Much has been written about the impact of newly legalized recreational cannabis on the California wine industry. The fear among some trade observers is that consumers will spend less on wine as their spending on pot grows.
But weed is affecting the California wine trade in unexpected ways, even just four months into legalization (which took effect in January of this year).
One of the most interesting elements to emerge from a touring tasting organized by West Sonoma Coasts Vintners last week was the winemakers’ concern that the lucrative cannabis business is attracting current vineyard and farm workers.
“It’s a lot nicer to be using tweezers in a greenhouse” to pare cannabis flower “than it is to be working in a vineyard,” noted one winemaker. Evidently, according to the growers, it also pays better.
Making matters even more challenging for wineries is the fact the the Sonoma, Napa, and Paso Robles fires last fall have drastically reduced the availability of affordable housing. This, combined with the current White House hard-line on immigration, has also made the industry less attractive to the migrant and seasonal workforce.
Another issue faced by wineries, said the vintners, is the decreased availability of storage and industrial space. The cannabis business is so lucrative that the new wave of pot growers is willing to pay higher rent for coveted warehouse and industrial park rentals. Winemakers need those spaces to store and age their wines.

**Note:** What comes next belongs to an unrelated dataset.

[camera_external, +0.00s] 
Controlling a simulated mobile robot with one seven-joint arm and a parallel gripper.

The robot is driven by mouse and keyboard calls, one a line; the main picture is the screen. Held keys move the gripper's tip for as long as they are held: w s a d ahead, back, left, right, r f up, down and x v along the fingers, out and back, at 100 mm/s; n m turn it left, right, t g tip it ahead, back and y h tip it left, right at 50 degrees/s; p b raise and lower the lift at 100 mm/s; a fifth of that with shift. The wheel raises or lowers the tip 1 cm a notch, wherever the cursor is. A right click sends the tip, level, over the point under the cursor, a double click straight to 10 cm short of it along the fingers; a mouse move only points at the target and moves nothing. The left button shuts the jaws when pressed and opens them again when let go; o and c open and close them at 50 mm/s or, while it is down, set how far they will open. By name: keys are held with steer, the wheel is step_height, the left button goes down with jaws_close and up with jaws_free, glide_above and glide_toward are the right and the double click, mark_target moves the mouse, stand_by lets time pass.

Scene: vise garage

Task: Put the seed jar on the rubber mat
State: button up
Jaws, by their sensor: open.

The West Sonoma Coast is just one of the many wine growing areas affected by the nascent recreational cannabis business. But as a relative newcomer, in one of California’s more remote locations, it seems — at least anecdotally — to have been more acutely affected.
There is no doubt that cannabis is already reshaping the California’s agricultural landscape. It remains to be seen how its viticultural industry will react in the face of mounting challenges.